# GIVEN RECORDS
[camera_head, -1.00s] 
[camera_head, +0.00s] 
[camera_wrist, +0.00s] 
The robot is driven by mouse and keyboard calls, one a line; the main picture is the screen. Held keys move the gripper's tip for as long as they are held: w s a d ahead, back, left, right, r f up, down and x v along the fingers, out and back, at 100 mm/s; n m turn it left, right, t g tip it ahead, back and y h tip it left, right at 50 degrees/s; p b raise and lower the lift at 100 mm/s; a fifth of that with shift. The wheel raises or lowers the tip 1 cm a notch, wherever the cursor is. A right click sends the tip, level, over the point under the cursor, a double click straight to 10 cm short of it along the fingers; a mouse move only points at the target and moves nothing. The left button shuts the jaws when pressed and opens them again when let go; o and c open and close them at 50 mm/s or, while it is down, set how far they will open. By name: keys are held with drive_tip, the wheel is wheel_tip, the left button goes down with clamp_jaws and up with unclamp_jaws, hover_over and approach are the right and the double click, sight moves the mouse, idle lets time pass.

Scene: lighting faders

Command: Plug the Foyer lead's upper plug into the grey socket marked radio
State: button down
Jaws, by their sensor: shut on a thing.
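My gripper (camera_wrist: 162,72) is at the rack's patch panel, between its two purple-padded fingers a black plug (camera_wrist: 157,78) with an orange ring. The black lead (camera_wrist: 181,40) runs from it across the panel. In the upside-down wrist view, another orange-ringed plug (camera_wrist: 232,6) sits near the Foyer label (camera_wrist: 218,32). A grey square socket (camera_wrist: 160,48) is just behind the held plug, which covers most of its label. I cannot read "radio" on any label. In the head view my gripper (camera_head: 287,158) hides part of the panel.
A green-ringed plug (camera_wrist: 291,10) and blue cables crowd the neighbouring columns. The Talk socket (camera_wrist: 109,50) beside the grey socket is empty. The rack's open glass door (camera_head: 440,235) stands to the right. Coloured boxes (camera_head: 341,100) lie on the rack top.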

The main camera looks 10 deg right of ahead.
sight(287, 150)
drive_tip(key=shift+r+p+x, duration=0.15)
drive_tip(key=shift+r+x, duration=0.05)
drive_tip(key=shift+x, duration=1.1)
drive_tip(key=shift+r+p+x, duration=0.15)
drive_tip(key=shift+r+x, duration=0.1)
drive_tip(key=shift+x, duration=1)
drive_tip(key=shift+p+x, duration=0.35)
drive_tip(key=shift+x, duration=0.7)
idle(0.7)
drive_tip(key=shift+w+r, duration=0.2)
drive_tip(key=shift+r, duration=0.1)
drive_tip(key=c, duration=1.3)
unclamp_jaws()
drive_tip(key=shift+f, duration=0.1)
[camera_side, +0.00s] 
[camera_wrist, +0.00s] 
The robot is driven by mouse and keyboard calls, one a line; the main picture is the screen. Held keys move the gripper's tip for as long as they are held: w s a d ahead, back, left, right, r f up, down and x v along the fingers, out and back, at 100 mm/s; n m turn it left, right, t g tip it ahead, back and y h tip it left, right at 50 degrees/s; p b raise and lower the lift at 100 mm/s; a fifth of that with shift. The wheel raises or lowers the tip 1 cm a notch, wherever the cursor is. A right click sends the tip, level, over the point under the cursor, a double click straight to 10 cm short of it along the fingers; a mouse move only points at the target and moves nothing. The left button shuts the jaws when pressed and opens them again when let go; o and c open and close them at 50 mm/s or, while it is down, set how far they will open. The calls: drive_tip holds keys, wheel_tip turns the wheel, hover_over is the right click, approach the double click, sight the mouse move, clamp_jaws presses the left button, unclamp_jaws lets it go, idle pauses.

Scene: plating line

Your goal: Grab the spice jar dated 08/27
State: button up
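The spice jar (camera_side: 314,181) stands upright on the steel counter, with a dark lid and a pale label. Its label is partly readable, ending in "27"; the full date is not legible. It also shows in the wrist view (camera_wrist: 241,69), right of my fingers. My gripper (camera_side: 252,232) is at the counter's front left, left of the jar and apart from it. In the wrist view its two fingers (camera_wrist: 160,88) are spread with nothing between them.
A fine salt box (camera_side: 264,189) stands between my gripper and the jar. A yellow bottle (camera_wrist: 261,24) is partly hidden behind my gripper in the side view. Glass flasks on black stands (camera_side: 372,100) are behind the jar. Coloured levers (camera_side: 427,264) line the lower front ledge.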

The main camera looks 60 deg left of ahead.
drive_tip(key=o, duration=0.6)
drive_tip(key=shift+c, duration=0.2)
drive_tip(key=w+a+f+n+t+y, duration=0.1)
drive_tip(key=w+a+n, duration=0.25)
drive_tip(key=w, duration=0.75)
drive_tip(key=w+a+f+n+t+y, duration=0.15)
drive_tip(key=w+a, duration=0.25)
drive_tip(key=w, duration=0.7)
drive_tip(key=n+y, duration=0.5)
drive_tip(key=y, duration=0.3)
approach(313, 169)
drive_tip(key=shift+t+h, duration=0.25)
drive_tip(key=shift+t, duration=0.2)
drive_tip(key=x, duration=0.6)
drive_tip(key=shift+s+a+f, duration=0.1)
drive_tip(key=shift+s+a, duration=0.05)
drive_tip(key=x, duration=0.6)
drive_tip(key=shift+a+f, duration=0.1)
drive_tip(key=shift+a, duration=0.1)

# EXERCISE AIM
Set every line of the listing down word for word.

# EXERCISE SOLUTION
[camera_head, -1.00s] 
[camera_head, +0.00s] 
[camera_wrist, +0.00s] 
The robot is driven by mouse and keyboard calls, one a line; the main picture is the screen. Held keys move the gripper's tip for as long as they are held: w s a d ahead, back, left, right, r f up, down and x v along the fingers, out and back, at 100 mm/s; n m turn it left, right, t g tip it ahead, back and y h tip it left, right at 50 degrees/s; p b raise and lower the lift at 100 mm/s; a fifth of that with shift. The wheel raises or lowers the tip 1 cm a notch, wherever the cursor is. A right click sends the tip, level, over the point under the cursor, a double click straight to 10 cm short of it along the fingers; a mouse move only points at the target and moves nothing. The left button shuts the jaws when pressed and opens them again when let go; o and c open and close them at 50 mm/s or, while it is down, set how far they will open. By name: keys are held with drive_tip, the wheel is wheel_tip, the left button goes down with clamp_jaws and up with unclamp_jaws, hover_over and approach are the right and the double click, sight moves the mouse, idle lets time pass.

Scene: lighting faders

Command: Plug the Foyer lead's upper plug into the grey socket marked radio
State: button down
Jaws, by their sensor: shut on a thing.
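My gripper (camera_wrist: 162,72) is at the rack's patch panel, between its two purple-padded fingers a black plug (camera_wrist: 157,78) with an orange ring. The black lead (camera_wrist: 181,40) runs from it across the panel. In the upside-down wrist view, another orange-ringed plug (camera_wrist: 232,6) sits near the Foyer label (camera_wrist: 218,32). A grey square socket (camera_wrist: 160,48) is just behind the held plug, which covers most of its label. I cannot read "radio" on any label. In the head view my gripper (camera_head: 287,158) hides part of the panel.
A green-ringed plug (camera_wrist: 291,10) and blue cables crowd the neighbouring columns. The Talk socket (camera_wrist: 109,50) beside the grey socket is empty. The rack's open glass door (camera_head: 440,235) stands to the right. Coloured boxes (camera_head: 341,100) lie on the rack top.

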The main camera looks 10 deg right of ahead.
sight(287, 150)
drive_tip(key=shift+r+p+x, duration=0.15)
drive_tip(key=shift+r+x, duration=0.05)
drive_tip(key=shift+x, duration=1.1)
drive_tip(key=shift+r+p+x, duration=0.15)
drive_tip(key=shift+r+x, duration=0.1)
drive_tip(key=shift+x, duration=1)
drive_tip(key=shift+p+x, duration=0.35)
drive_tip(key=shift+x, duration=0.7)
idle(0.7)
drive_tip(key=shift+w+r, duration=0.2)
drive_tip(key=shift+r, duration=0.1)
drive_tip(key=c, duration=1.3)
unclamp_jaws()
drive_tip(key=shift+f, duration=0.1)
[camera_side, +0.00s] 
[camera_wrist, +0.00s] 
The robot is driven by mouse and keyboard calls, one a line; the main picture is the screen. Held keys move the gripper's tip for as long as they are held: w s a d ahead, back, left, right, r f up, down and x v along the fingers, out and back, at 100 mm/s; n m turn it left, right, t g tip it ahead, back and y h tip it left, right at 50 degrees/s; p b raise and lower the lift at 100 mm/s; a fifth of that with shift. The wheel raises or lowers the tip 1 cm a notch, wherever the cursor is. A right click sends the tip, level, over the point under the cursor, a double click straight to 10 cm short of it along the fingers; a mouse move only points at the target and moves nothing. The left button shuts the jaws when pressed and opens them again when let go; o and c open and close them at 50 mm/s or, while it is down, set how far they will open. The calls: drive_tip holds keys, wheel_tip turns the wheel, hover_over is the right click, approach the double click, sight the mouse move, clamp_jaws presses the left button, unclamp_jaws lets it go, idle pauses.

Scene: plating line

Your goal: Grab the spice jar dated 08/27
State: button up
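The spice jar (camera_side: 314,181) stands upright on the steel counter, with a dark lid and a pale label. Its label is partly readable, ending in "27"; the full date is not legible. It also shows in the wrist view (camera_wrist: 241,69), right of my fingers. My gripper (camera_side: 252,232) is at the counter's front left, left of the jar and apart from it. In the wrist view its two fingers (camera_wrist: 160,88) are spread with nothing between them.
A fine salt box (camera_side: 264,189) stands between my gripper and the jar. A yellow bottle (camera_wrist: 261,24) is partly hidden behind my gripper in the side view. Glass flasks on black stands (camera_side: 372,100) are behind the jar. Coloured levers (camera_side: 427,264) line the lower front ledge.

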The main camera looks 60 deg left of ahead.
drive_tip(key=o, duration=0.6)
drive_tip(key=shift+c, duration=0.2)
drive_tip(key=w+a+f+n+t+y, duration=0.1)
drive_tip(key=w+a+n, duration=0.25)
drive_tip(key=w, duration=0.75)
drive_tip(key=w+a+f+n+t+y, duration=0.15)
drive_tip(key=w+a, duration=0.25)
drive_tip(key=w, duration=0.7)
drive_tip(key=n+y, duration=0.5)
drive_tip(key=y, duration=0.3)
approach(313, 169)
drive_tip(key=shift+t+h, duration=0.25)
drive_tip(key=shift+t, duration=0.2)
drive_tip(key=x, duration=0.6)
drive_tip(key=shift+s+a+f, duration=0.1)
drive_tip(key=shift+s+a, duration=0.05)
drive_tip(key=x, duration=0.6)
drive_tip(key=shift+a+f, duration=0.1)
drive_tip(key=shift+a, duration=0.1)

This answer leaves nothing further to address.